Gate E/F caffeine stop in ORD Terminal 2
This Starbucks sits airside in Terminal 2, serving the E and F concourses that United and Air Canada use. It’s the predictable option when the smaller coffee carts near gates E5 and F10 are slammed or closed. You’re paying standard airport pricing here: expect a grande latte around $6 and breakfast sandwiches around $5–$7.
Hours track the morning rush, opening before 5:30 a.m. most weekdays when the first regional jets start boarding from gates F1–F28. Closing time can slide later than 8:00 p.m. on busy days, but plan on a shorter window on Saturday nights. It’s after security, so you need a same-day boarding pass for Terminal 2; there’s no easy hop from Terminal 5 without re-clearing.

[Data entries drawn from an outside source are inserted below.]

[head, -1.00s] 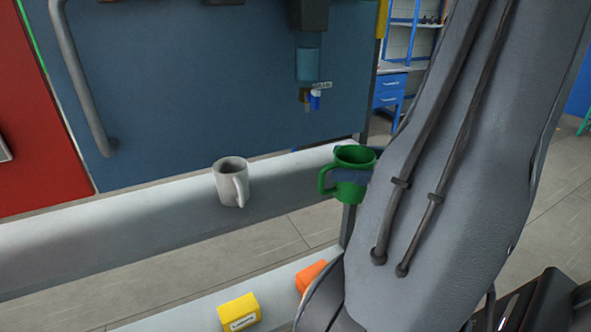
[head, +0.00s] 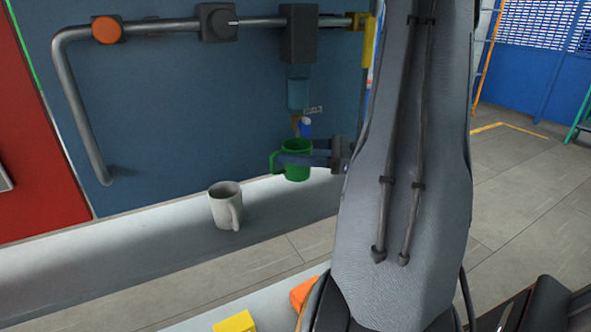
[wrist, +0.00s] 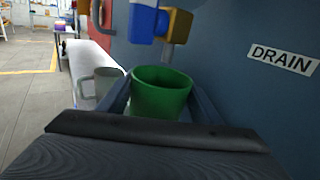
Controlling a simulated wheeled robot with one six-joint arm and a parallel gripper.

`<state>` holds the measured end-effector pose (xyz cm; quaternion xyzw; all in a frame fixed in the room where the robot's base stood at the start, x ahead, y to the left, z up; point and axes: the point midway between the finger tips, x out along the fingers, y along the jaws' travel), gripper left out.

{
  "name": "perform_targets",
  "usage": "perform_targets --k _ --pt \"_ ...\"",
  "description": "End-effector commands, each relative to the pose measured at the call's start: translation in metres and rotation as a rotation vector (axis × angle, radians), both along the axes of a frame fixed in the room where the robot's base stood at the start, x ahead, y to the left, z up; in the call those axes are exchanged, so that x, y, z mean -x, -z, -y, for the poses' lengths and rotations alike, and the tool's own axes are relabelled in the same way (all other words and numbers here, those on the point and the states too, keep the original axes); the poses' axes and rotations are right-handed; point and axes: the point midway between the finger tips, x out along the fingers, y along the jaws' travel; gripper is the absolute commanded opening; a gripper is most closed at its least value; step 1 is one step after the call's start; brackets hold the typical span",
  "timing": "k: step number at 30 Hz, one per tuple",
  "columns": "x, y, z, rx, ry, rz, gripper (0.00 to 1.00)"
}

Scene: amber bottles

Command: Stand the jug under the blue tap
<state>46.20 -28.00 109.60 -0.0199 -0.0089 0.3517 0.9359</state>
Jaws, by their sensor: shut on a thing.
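The green jug (head: 297,146) is upright in my gripper (head: 294,160), whose fingers close around its sides. Its handle points left in the head view. In the wrist view the open jug (wrist: 162,90) sits between my fingers (wrist: 160,103). The jug's base is hidden in the wrist view. I cannot tell whether it touches the shelf.
A grey mug (head: 226,206) stands on the pale shelf (head: 130,235), left of the jug. A blue wall panel (head: 170,110) with a pipe (head: 160,29) rises behind. A DRAIN label (wrist: 283,58) is on the panel. A yellow block (head: 235,322) and orange block (head: 306,292) lie lower.

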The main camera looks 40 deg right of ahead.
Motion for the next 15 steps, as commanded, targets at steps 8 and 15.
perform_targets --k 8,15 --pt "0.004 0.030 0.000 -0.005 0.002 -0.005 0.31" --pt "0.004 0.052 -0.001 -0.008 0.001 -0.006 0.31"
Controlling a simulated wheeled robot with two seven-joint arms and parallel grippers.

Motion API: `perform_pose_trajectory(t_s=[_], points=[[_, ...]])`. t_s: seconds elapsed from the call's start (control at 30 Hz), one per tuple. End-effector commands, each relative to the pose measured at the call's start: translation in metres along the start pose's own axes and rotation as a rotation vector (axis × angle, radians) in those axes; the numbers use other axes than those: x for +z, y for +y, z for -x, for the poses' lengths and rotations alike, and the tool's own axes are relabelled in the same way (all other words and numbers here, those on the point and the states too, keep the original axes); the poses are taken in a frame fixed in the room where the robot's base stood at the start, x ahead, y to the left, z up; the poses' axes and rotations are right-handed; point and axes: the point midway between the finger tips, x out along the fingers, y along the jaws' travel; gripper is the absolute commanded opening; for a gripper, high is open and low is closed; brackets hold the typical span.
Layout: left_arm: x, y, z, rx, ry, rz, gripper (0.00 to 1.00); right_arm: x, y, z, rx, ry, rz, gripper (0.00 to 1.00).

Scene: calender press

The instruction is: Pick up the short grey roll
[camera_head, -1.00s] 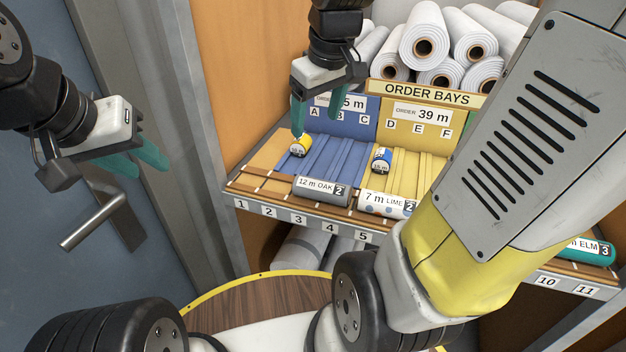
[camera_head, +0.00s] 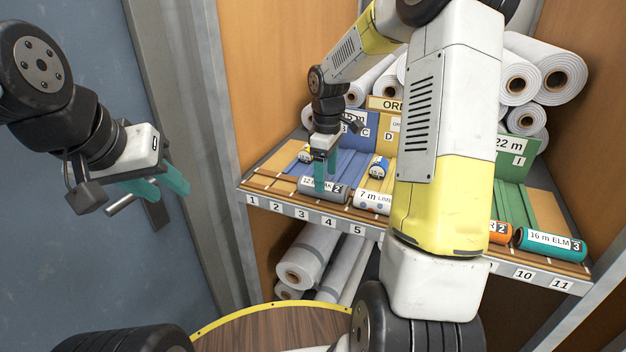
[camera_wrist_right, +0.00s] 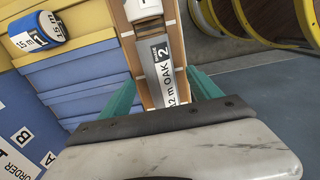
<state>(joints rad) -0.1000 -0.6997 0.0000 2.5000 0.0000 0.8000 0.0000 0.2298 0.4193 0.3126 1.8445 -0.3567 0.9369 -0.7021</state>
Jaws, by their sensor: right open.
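The short grey roll (camera_head: 309,193), labelled 12 m OAK, lies on the front ledge of the shelf above numbers 3 and 4. My right gripper (camera_head: 326,178) is over it with its teal fingers pointing down and partly hiding it. In the right wrist view the grey roll (camera_wrist_right: 179,62) lies between the two parted fingers of the right gripper (camera_wrist_right: 160,92); I cannot tell whether they touch it. My left gripper (camera_head: 160,185) is open and empty at the left, in front of the blue door.
The white 7 m LIME roll (camera_head: 371,200) lies just right of the grey roll. Small rolls (camera_head: 378,167) lie behind on the coloured bays. A teal 16 m ELM roll (camera_head: 549,243) is at the right. Big white rolls (camera_head: 306,258) lie below the shelf.

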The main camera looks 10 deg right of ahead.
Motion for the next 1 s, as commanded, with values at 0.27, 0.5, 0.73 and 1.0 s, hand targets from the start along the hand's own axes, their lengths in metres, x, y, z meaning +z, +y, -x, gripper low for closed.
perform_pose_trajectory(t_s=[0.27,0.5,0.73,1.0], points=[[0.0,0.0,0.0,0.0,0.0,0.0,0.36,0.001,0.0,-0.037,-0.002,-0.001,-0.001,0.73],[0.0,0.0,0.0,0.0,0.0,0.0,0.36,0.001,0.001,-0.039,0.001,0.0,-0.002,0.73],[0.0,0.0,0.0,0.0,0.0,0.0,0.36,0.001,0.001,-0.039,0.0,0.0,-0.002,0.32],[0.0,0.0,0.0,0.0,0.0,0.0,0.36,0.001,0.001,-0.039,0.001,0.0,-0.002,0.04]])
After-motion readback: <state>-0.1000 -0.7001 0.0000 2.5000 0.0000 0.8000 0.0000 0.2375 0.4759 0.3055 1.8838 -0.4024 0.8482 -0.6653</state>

Menu is the usual core lineup: brewed Pike Place, cold brew, espresso drinks, and Frappuccinos, plus breakfast wraps and pastries. If you need something filling before a United Express hop, the bacon gouda sandwich or spinach feta wrap is the safest bet. For quick caffeine on a 20‑minute turn between gates E15 and F6, stick to drip coffee; mobile orders can lag when the line hits 15–20 people deep.
Watch the placement: this shop tends to attract long queues that spill into the corridor between nearby gates, especially during the 6:30–8:30 a.m. departure bank. Power outlets are scarce at the closest seating clusters, so charge up at the United gate pods across from E8 or F4 after you grab your drink. If your flight leaves from an F gate in the high 20s, build in a 5–7 minute walk back.
One practical move: place a mobile order in the app as you taxi in, then walk straight there from your arriving gate in Terminal 2 to cut down your ground time to roughly 5 minutes, even during the morning rush.